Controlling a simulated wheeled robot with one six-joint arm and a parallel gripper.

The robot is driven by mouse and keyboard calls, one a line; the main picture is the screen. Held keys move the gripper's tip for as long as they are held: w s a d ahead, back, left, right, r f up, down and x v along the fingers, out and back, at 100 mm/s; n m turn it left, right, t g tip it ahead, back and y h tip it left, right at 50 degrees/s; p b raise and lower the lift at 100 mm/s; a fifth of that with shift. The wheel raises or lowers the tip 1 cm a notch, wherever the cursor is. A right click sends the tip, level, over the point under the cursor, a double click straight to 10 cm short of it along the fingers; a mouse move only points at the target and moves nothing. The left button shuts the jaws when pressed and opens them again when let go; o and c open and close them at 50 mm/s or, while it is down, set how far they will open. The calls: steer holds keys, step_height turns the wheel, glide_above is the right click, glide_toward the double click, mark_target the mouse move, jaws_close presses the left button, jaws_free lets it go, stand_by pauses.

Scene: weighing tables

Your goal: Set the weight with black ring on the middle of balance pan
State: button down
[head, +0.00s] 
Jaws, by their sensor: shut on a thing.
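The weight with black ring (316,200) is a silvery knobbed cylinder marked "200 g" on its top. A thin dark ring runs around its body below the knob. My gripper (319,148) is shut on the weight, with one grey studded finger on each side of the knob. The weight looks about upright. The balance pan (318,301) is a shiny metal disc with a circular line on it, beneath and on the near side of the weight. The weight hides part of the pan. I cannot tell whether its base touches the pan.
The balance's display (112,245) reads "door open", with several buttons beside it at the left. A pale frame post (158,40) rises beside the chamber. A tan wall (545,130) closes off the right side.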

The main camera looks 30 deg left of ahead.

####################

### WHAT IS NEEDED
In the listing above, locate the line containing "Your goal: Set" and the line containing "[head, +0.00s]", then transcribe both and every line between them verbatim.

### ANSWER IN FULL
Your goal: Set the weight with black ring on the middle of balance pan
State: button down
[head, +0.00s] 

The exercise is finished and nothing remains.